Tuesday, July 13, 2010

Where's Ra's al Ghul When You Need Him?

Over the past year or so pizza joints have been lowering their prices to an insanely affordable degree that borders on "too-good-to-be-true" territory: Pizza Hut-$10, Domino's-$5, Little Ceaser's-$5, etc. On one hand, this is fine. I love pizza. Most people do. The more pizza out there, the happier and less-violent the world would seem to be.
But, as is always the case, there is something revealing just beneath the surface. You have to ask yourself why pizza places - once America's fun-time culinary destination on the weekends and still kind of reminiscent of old-school TGIF programming and other pre-pubescent rituals of that ilk- are all of a sudden charging so little for their product.
Answer's easy, right?
Slow economy + less disposable income = less eating out = less profits for Big Pizza.
Again, this is fine. It's America. Everyone seems to benefit from low-price giveaways. But I am concerned about the fact that these pizza joints are "giving away" their pizzas and still making healthy profits.
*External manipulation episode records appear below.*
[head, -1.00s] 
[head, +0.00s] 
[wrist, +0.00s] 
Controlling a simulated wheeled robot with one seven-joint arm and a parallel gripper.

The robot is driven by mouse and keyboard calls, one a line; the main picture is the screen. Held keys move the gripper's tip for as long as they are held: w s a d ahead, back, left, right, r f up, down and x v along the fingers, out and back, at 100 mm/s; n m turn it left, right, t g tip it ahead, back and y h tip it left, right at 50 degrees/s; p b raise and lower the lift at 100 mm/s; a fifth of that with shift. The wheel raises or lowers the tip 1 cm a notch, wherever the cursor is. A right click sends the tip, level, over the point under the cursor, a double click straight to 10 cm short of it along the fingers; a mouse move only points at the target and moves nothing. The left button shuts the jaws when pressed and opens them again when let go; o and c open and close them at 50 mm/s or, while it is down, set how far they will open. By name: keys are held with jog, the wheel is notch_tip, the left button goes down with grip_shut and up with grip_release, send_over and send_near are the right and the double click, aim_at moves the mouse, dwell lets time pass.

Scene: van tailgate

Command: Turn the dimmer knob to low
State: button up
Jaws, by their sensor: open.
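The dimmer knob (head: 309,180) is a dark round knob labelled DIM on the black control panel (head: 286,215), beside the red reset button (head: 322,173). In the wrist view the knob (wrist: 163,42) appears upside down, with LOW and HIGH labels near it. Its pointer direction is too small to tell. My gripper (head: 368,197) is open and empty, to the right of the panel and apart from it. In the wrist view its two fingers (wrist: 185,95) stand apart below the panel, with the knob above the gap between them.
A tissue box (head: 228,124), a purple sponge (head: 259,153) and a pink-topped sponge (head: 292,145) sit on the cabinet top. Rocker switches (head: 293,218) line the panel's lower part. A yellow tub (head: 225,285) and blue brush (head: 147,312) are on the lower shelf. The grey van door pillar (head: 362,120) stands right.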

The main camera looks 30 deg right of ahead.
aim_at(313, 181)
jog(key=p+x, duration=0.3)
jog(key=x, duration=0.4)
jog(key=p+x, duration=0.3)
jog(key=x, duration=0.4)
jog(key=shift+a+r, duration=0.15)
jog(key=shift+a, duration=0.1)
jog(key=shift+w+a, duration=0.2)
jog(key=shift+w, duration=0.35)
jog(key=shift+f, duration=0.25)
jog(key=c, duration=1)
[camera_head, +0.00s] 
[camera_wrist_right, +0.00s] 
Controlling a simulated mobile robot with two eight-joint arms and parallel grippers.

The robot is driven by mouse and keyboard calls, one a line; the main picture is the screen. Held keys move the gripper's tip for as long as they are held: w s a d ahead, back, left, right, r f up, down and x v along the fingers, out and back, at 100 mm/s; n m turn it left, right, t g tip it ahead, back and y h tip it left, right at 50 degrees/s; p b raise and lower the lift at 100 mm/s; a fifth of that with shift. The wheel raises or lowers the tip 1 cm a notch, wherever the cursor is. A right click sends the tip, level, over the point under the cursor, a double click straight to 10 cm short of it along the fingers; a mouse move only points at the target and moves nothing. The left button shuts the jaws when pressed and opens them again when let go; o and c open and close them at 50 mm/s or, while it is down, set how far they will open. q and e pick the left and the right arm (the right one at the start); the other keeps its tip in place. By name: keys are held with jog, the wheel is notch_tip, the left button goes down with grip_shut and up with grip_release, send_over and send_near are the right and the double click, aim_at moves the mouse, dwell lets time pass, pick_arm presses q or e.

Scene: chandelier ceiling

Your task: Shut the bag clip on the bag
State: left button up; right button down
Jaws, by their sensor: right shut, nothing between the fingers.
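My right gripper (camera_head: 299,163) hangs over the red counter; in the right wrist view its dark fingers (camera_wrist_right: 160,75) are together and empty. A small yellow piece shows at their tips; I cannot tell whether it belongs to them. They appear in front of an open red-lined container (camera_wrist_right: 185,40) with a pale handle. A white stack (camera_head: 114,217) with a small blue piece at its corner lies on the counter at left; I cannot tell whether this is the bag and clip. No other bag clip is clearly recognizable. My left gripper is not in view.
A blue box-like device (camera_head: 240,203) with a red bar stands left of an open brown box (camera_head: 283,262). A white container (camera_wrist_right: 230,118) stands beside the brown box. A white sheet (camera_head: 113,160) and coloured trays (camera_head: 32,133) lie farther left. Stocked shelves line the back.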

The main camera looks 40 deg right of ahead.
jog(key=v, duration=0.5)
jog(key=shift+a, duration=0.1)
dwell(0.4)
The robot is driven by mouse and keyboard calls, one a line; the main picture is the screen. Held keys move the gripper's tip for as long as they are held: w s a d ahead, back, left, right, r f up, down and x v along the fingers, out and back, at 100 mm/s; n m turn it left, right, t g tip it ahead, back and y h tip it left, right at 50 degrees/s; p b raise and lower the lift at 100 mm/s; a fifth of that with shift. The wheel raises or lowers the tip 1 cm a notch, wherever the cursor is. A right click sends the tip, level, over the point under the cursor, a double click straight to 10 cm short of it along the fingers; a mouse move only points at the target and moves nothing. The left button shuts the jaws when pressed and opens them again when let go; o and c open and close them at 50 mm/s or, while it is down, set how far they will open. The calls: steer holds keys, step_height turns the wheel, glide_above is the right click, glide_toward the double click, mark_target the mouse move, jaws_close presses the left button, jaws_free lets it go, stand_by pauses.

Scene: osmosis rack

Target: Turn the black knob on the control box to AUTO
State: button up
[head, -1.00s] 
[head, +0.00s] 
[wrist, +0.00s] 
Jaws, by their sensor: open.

It makes me think that they could have been selling them for cheaper than a McDonals 20-piece chicken nugget meal all along - and, by the way, I find it interesting that the 20-piece meal counts as a two-person meal with two drinks and two orders of fries in Chicago, but as a one-person meal in Mississippi, but that's another discussion for another time.
Bottom line: if Big Pizza is still in business at five quid a pie, they could have been doing that all along, but they weren't; the prices they were charging (in the neighborhood of $20 a pizza) is just another example of unchecked corporate greed that is driving this country toward a Corporate Death Match where the last human being walking the earth is one with singles bulging out of his suit-trouser pockets. It's the kind of greed that Ra's al Ghul talks about in Batman Begins that has infiltrated literally every level of our infrastructure. I mean, they have taken our pizza! And I want reparations for all the money I spent. Or at least some League of Shadows-type wrath. Screw capitalism and supply and demand. I want my money back. Or at least a little more art in pizza making like the Yoda-pizza above. Where's the craftsmanship even?
Okay, maybe all of this is a stretch and an uneducated rant on the global dynamics of pizza economics. It's knee-jerk and inaccurate and unfair. But I still feel cheated. Especially since Domino's pizza is more like breadsticks than a pizza. Pizza's are ROUND, Domino's. Round.

P.S. Chicago: pizzas are supposed to be cut into slices, not little squares that yield soggy, inedible leftovers.